6 Emerging Trends Driving Technology in Education
The burden is on universities to advance the culture of innovation, "to foster environments that accelerate learning and creativity" and "to create the conditions for innovation to happen," according to a new report released Wednesday by the New Media Consortium and the Educause Learning Initiative.
That's is one of the longer-term trends identified in theĀ NMC Horizon Report: 2015 Higher Education Edition that will impact decision-making over the next five years, particularly in the areas of technology policy, leadership and practice.
The annual Horizon Report is developed by a panel of higher education experts to identify major developments in education technology and technological trends that will help shape teaching and learning in the near future. The researchers also identify the six most significant challenges facing education in the coming years.
Technological trends are divided up into three categories by the researchers: near-term trends, those that will drive technology adoption for the one to two years; mid-term trends, those driving adoption for the next three to five years; and long-term trends, those driving technology adoption for the next five or more years.
Long-Term Trends: Advancing the Culture of Innovation and Increasing Cross-Institution Collaboration
In order to advance the culture of innovation, the researchers argue, university leaders will have to embrace policies that will support agility.
"There is a growing consensus among many higher education thought leaders that institutional leadership and curricula could benefit from agile startup models," according to the report. "Educators are working to develop new approaches and programs based on these models that stimulate top-down change and can be implemented across a broad range of institutional settings. In the business realm, the Lean Startup movement uses technology as a catalyst for promoting a culture of innovation in a more widespread, cost-effective manner, and provides compelling models for higher education leaders to consider."
Increasing cross-institution collaboration was also cited as a longer-term technology driver and a trend that can be seen as a survival mechanism in the long run.
"A sense of solidarity with learners is leading institutions to join together with the objective of increasing accessibility, affordability, and the quality of education on a global scale," according to the report. "Deemed as a long-term trend, the prevalence of consortia underscores a vision of institutions as belonging to part of a larger ecosystem in which long-term survival and relevance in higher education relies on the mutually beneficial partnerships."
Mid-Term Trends: Measuring Learning and Open Educational Resources
Measuring learning was one of two mid-range trends identified by the Horizon Report's expert panel. There's been a growing push to measure learning data in order to drive personalized instruction, while also protecting student privacy.

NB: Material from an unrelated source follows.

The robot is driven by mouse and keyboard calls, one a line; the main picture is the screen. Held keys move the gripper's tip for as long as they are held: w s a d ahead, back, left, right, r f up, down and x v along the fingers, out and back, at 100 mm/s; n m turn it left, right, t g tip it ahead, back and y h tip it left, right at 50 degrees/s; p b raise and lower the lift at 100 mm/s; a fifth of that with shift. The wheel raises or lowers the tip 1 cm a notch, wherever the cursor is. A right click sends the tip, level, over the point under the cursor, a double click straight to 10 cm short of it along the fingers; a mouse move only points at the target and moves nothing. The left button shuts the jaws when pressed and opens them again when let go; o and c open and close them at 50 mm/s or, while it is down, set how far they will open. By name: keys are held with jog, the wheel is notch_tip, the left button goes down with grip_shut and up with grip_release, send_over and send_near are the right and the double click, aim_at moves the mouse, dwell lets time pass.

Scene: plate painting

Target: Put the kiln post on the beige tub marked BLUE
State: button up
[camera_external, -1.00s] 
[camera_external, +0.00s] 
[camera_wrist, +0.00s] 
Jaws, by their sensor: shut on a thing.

"Education is embarking on a ... pursuit into data science with the aim of learner profiling, a process of gathering and analyzing large amounts of detail about individual student interactions in online learning activities," according to the report. "The goal is to build better pedagogies, empower students to take an active part in their learning, target at-risk student populations, and assess factors affecting completion and student success. For learners, educators, and researchers, learning analytics is already starting to provide crucial insights into student progress and interaction with online texts, courseware, and learning environments used to deliver instruction. Data-driven learning and assessment will build on those early efforts."